New Paper: Impulsivity and Completion Time in Online Questionnaires


I’ve got my first first-author-paper published in Personality and Individual Differences. The paper is titled “Reliability and completion speed in online questionnaires under consideration of personality” (doi:10.1016/j.paid.2017.02.015) and was written together with Lina and Christian

When online surveys are performed, data is in practice often filtered based on the completion time: very fast and very slow respondents are removed from the study. In this context we had two research questions:

  1. Does completion time of an online questionnaire affect psychometric measures of reliability?
  2. Does personality predicts the time a participant needs to complete a self-report questionnaire?

While the first question is mainly a replication of Montag & Reuter (2008), the second has rarely been studied before, at least with a focus on Impulsivity. Prior research has mixed findings mostly for paper-pencil questionnaires (which is prone to measurement errors as experimenters have to note the time manually). In particular, we were interested in the effect of Impulsiveness. Moltó, Segarra & Avila (1993) found that participants high in Impulsiveness needed less time to complete several questionnaires.
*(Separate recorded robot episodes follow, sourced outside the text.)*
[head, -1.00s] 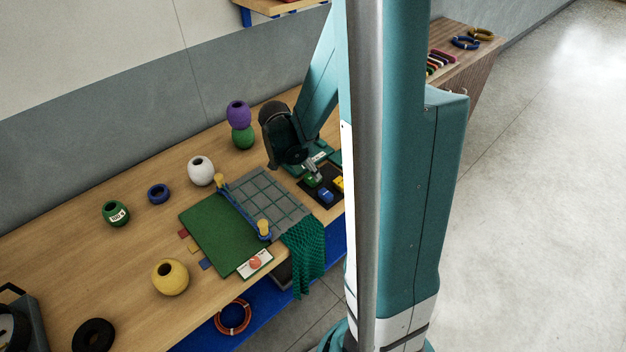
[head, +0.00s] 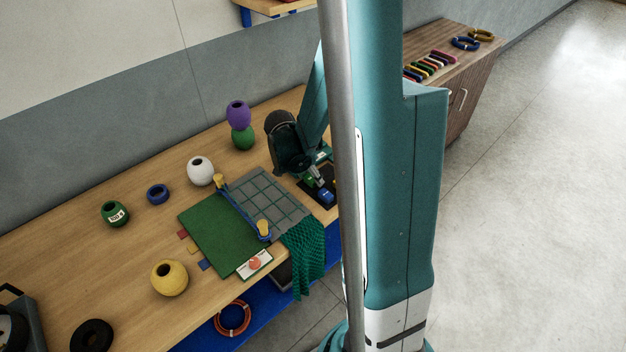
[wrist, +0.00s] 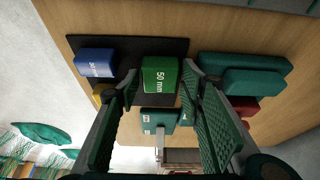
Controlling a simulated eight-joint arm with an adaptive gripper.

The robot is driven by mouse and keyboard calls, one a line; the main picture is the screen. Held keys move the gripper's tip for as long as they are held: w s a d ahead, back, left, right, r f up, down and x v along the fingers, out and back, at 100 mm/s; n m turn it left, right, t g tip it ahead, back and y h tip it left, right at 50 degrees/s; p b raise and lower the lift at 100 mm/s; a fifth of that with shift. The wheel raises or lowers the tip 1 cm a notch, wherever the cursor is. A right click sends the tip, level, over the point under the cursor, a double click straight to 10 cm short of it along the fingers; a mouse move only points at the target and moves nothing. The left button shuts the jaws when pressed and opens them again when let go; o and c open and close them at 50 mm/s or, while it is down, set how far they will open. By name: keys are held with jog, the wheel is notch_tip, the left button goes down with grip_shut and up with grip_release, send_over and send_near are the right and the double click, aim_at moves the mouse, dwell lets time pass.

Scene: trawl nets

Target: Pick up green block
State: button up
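The green block (wrist: 160,76), marked "50 mm", sits on a black mat (wrist: 127,45) in the wrist view. My gripper (wrist: 160,84) is open, with one finger on each side of the block's near end. Narrow gaps seem to show between the fingers and the block; contact is hard to judge. In the head view my gripper (head: 316,176) is low over the black mat at the bench's right end, with the green block (head: 308,182) small and partly covered beside it.
A blue block (wrist: 97,63) lies left of the green one, with a yellow block (wrist: 101,92) partly hidden behind a finger. Teal pieces (wrist: 243,72) and a red piece (wrist: 246,105) are at the right. A grey gridded panel (head: 270,200) lies beside the mat.

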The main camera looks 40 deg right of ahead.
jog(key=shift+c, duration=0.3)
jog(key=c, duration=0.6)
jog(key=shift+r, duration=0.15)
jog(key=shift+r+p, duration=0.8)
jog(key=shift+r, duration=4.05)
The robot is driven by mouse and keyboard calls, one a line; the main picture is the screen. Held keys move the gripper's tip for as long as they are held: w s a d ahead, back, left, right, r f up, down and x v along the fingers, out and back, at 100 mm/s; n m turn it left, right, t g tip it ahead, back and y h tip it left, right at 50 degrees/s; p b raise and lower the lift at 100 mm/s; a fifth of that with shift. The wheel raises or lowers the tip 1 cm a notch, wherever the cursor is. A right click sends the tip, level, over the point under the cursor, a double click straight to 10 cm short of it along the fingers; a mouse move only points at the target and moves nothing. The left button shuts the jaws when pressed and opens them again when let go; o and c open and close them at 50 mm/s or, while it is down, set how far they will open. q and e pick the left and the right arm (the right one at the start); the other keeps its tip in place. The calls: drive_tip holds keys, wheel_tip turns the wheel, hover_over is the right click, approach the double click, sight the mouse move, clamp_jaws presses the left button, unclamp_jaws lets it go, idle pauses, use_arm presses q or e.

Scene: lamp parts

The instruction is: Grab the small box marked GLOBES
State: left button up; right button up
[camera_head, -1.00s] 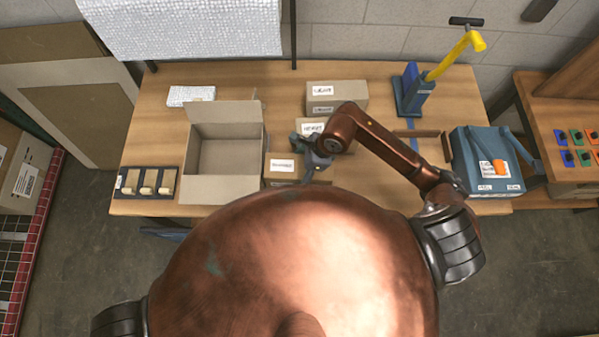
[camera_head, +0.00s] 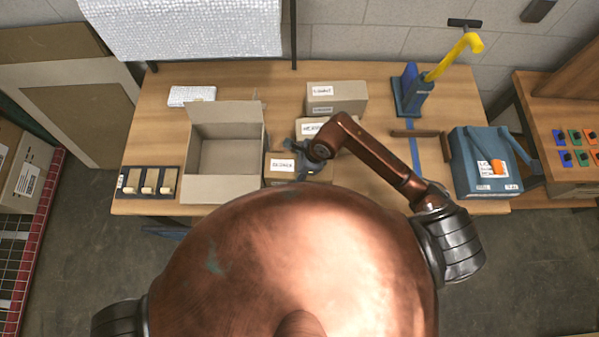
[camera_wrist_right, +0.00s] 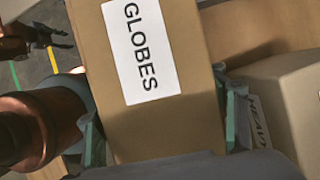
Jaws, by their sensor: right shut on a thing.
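The small brown box marked GLOBES (camera_head: 280,176) is at the front middle of the table, just right of the open carton. Its white label (camera_wrist_right: 140,50) reads clearly in the right wrist view. My right gripper (camera_head: 306,163) is shut on this box, with one greenish finger on each side of it in the right wrist view (camera_wrist_right: 165,130). The box's underside is hidden, so I cannot tell whether it touches the table. Part of my left gripper (camera_wrist_right: 45,36) seems to show at the upper left of the wrist view; its jaws are unclear.
The open empty carton (camera_head: 228,160) stands directly left. A box marked HEAVY (camera_head: 309,128) and another labelled box (camera_head: 337,97) stand behind.

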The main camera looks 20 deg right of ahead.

Abstract: While self-administered web questionnaires are increasingly used in psycho- logical and market research, the quality of collected data has to be continuously inspected. Two key questions were investigated in this paper: Does the overall completion speed in an online self-report questionnaire influence the reliability of personality scales? We assessed the Five-Factor Model of Personality (using NEO-FFI) and Impulsiveness (using BIS-11). Second, we asked if Impulsiveness predicts the overall completion speed.

In total, 532 participants (436 females, 96 males; mean age = 25.57 years) engaged in an online study to answer these questions. Replicating previous findings, no difference in the reliabilities was found for fast or slow respondents. While underlining the effect of Age on the completion speed, our data indicated evidence against our hypothesis of an influence of Impulsiveness on completion time using a Bayesian approach. Similar results could be observed using classical inferential methods. Of note, no effect could be observed for the Five-Factor Model of Personality and completion time either. Therefore, personality traits are not associated with individual differences in completion time in our investigated sample. We discuss our findings in a broader context of survey research and give a perspective for future research opportunities.

In short, we did not find evidence neither for differences in reliability nor for an effect of Impulsiveness on completion time. For the latter, we report Bayes factors in the result section of the paper but also a traditional hierarchical regression in the Appendix.

If I would do the same study again, I would perhaps do some things differently. First of all, I would pre-register the study including some kind of exclusion rule for outliers on completion time. Second, I would include some further measures of data quality to have a broader view on the topic. Lastly, I might try a full Bayesian analysis. Since this can also be done with the present data-set I might write another blogpost soon with this analysis.

For subscribers, the paper is available at the PAID journal website.1 Everyone else can find the post-review manuscript here or on ResearchGate.

References

  • Harms, C., Jackel, L., & Montag, C. (2017). Reliability and completion speed in online questionnaires under consideration of personality. Personality and Individual Differences, 111, 281–290. http://doi.org/10.1016/j.paid.2017.02.015
  • Moltó, J., Segarra, P., & Avila, C. (1993). Impulsivity and total response speed to a personality questionnaire. Personality and Individual Differences, 15(1), 97–98. http://doi.org/10.1016/0191-8869(93)90047-7
  • Montag, C., & Reuter, M. (2008). Does Speed in Completing an Online Questionnaire Have an Influence on Its Reliability? Cyberpsychology & Behavior, 11(6), 719–721.
  1. I’d like to become choosier for future articles. Forgive the junior researcher for his desire to publish something at all.